The major hardware configuration difference between the previous motor and post-Challenger motor designated the RSRM, were differences in the field joint design covering O-ring material, insulation interface design, metal capture feature, and heaters. We also made some design changes in the case nozzle and igniter joints. There were profile changes in the external insulation that protected the motor from ascent heating and reentry and splash-down loads as it goes back into atmosphere and water respectively. There were other minor change but those were not related to the Challenger accident.

Ross-Nazzal: Pretty impressive efforts as you look back. Were there any new quality assurance or safety measures instituted during the redesign effort?
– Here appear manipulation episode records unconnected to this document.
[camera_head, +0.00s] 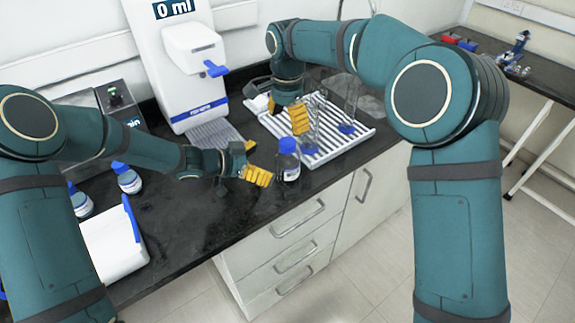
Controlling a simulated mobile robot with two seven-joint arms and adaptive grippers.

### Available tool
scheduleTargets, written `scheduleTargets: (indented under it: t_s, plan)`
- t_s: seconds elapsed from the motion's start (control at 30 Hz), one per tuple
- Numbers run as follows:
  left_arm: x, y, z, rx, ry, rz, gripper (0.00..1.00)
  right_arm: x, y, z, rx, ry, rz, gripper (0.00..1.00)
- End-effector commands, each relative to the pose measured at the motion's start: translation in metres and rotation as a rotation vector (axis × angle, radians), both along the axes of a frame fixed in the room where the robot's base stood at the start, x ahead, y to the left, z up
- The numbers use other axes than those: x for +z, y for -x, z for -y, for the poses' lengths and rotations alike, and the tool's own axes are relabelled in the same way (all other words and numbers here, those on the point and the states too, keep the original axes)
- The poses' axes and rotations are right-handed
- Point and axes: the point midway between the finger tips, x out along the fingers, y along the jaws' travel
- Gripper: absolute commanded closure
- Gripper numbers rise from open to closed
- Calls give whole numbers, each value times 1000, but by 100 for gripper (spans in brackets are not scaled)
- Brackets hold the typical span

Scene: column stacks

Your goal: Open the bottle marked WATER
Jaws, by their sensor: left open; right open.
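A clear bottle with a blue cap (288,146) stands upright on the black bench, near its front edge. Its label (291,174) is too small to read, so I cannot tell if it says WATER. My left gripper (259,176) is open, with its yellow fingers just left of this bottle; I cannot tell if they touch it. My right gripper (300,120) is open and points down behind the bottle, over the white rack. Two more blue-capped bottles (129,180) (81,203) stand at the left; their labels are unreadable too.
A white dispenser (182,75) reading "0 ml" stands at the back. A slatted white rack (335,148) with glassware is right of the bottle. A white and blue item (112,243) lies at the front left. Bare bench (190,225) lies between.

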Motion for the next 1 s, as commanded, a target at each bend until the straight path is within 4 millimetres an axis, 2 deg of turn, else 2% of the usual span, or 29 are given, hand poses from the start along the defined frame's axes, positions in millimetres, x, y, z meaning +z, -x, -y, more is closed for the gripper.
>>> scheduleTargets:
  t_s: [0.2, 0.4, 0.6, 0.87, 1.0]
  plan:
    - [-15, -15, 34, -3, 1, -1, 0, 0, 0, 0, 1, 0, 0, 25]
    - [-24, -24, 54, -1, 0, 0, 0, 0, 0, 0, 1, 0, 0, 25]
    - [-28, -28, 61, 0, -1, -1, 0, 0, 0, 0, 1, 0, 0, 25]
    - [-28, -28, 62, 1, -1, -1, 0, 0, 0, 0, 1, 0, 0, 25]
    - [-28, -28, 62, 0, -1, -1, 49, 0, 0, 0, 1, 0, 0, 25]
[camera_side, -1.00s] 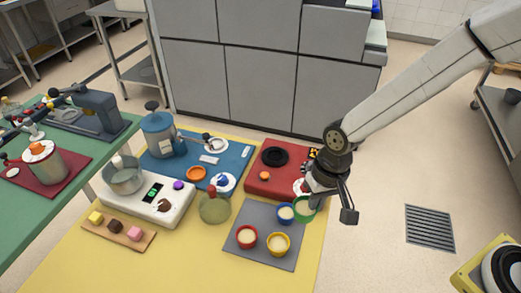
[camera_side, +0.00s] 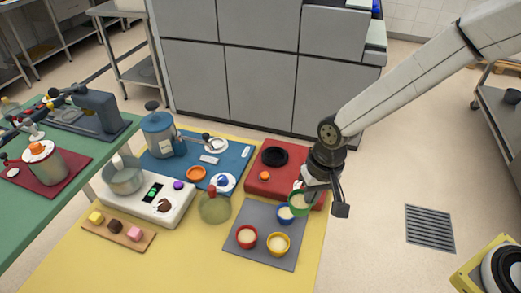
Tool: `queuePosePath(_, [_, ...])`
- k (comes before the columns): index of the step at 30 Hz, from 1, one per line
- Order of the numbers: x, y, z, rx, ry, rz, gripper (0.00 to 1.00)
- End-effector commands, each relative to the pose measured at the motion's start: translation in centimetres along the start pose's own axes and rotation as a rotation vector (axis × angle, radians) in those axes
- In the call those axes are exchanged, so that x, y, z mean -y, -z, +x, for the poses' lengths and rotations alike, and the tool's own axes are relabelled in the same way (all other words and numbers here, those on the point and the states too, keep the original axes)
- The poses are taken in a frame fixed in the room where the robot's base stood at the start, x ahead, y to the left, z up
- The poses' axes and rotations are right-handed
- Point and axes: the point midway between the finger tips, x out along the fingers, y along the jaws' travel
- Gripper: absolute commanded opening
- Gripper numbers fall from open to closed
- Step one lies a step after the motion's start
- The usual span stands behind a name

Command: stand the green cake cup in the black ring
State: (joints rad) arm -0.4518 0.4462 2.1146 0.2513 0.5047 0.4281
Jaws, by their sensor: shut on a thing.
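The green cake cup (camera_side: 300,204) has pale filling and is held upright at the tip of my gripper (camera_side: 311,190). My gripper is shut on its rim side and partly hides it. The cup appears raised, in front of the red board (camera_side: 262,185) and just above the blue cup. The black ring (camera_side: 274,156) lies on the back part of the red board, up and to the left of my gripper. Nothing shows inside the ring.
A grey mat (camera_side: 257,217) holds a blue cup (camera_side: 285,214), a red cup (camera_side: 246,236) and a yellow cup (camera_side: 278,243). A small orange item (camera_side: 264,176) sits on the red board in front of the ring. A blue mat with utensils (camera_side: 236,153) lies left.

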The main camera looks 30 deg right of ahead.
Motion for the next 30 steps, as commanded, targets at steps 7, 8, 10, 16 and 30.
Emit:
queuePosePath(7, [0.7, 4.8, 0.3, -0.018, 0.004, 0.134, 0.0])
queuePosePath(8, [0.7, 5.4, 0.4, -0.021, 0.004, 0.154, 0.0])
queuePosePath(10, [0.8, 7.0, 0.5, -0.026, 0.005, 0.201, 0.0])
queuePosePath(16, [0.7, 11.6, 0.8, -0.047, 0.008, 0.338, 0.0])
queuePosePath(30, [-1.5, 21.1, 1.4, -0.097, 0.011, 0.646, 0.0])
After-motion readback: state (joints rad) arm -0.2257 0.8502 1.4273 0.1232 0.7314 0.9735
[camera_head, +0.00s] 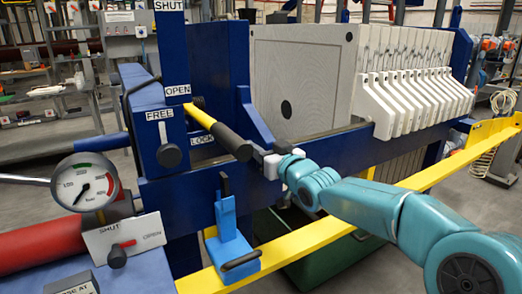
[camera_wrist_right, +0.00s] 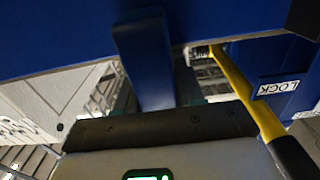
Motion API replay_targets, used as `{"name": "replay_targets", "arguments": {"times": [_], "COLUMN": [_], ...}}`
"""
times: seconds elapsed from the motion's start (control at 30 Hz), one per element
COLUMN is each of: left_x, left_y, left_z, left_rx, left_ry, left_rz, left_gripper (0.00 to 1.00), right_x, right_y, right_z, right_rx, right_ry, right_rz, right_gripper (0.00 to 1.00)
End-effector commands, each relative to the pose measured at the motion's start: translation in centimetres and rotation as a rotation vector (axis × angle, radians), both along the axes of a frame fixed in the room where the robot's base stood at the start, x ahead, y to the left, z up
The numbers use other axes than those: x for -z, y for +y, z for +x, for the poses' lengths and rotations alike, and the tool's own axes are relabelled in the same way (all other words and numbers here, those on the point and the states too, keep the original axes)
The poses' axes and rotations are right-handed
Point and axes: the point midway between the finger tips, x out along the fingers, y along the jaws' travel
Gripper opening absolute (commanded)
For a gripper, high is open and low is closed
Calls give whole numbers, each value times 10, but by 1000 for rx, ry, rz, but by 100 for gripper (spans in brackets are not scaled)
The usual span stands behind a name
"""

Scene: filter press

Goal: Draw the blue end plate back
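The blue end plate (camera_head: 222,65) stands upright behind the label post in the head view. The broad face of a pale filter plate (camera_head: 300,85) with a dark hole shows to its right. A yellow lever (camera_head: 200,116) with a black grip (camera_head: 231,142) slants down from near the OPEN label. My right gripper (camera_head: 262,158) is at the free end of that grip. The yellow lever (camera_wrist_right: 236,88) and its grip run along the right of the right wrist view. The fingers are too unclear to tell open from shut. My left gripper is not in view.
A FREE/LOCK knob (camera_head: 169,156) sits left of the lever. A pressure gauge (camera_head: 86,183) and a SHUT/OPEN valve plate (camera_head: 124,238) stand at lower left. A yellow rail (camera_head: 300,240) runs along the front. White plate handles (camera_head: 415,95) line the right side.

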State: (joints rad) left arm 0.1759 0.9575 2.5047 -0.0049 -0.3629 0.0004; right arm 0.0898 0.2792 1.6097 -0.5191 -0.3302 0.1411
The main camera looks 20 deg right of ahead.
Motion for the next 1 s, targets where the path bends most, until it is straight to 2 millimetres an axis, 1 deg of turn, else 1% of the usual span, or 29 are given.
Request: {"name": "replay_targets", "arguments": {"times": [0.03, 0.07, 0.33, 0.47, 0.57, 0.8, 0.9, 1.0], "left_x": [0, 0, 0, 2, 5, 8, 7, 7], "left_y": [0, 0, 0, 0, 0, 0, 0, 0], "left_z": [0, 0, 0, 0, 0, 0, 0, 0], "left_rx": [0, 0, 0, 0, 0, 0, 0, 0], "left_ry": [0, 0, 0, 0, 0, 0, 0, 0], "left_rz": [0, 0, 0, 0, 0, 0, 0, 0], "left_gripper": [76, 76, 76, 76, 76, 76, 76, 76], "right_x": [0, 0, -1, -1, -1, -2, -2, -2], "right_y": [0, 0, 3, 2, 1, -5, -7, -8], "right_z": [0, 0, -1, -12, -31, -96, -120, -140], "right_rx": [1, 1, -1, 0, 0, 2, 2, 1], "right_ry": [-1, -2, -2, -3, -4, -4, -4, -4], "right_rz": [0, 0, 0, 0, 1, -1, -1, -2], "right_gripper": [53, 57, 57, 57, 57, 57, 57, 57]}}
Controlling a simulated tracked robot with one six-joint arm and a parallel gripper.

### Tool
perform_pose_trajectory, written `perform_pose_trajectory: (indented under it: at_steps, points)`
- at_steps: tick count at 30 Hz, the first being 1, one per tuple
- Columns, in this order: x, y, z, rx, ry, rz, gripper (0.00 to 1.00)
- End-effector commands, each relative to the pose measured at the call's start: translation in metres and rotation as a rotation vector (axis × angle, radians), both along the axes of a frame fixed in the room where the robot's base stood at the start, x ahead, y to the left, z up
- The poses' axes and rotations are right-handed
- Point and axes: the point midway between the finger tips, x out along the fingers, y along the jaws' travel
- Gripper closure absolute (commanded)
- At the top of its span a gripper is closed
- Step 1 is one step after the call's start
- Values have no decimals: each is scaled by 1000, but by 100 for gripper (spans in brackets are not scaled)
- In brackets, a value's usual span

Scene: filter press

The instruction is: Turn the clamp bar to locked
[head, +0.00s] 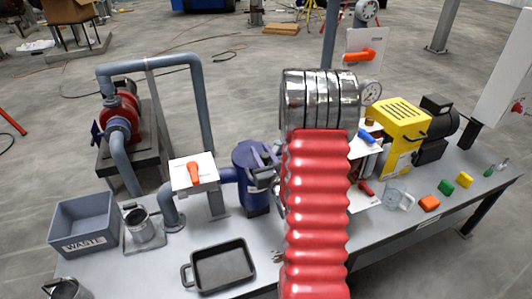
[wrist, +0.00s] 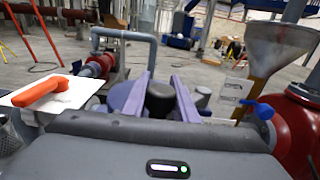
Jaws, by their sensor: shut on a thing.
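The blue filter vessel (head: 252,197) stands on the bench in the head view, just left of my red-sleeved arm. Its clamp bar lies across the top, but my arm and gripper hide part of it, and I cannot tell its exact angle. My gripper (head: 266,179) is at the vessel's upper right side. In the wrist view, the two fingers of my gripper (wrist: 158,98) stand on either side of a dark round knob (wrist: 160,98), which appears to belong to the clamp bar. The gripper is shut on it. The vessel's blue top is behind the fingers.
A white panel with an orange handle (head: 194,173) stands close left of the vessel. A grey waste bin (head: 84,222), a metal cup (head: 140,226) and a black tray (head: 222,268) are on the bench. A yellow machine (head: 401,130) stands right of my arm. A funnel (wrist: 278,45) shows at right.

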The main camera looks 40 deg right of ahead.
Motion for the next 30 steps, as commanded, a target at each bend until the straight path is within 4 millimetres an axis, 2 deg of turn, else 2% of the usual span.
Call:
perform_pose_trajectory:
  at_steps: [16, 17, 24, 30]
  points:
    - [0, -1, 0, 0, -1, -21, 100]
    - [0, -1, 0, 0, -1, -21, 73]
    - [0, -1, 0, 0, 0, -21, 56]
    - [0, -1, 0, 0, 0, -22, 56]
Thomas: There were S&MA [Safety and Mission Assurance] changes derived from re-evaluating the failure mode and effects analysis and single point failures. This led us to incorporate additional ports to leak-check both primary and secondary O-rings in the same direction that they would be sealing during motor operation. Other changes related to the amount of inspections including sealing surface smoothness inspections, dimensional measurements on the two joint mating segments, and case roundness. We even had a “round maker” tool that could return the case joints to a completely round condition before mating to preclude unacceptable stresses.

Ross-Nazzal: You mentioned that you moved from Utah to Florida in preparation for the return to flight effort. Would you tell us about going out to KSC and working on that effort?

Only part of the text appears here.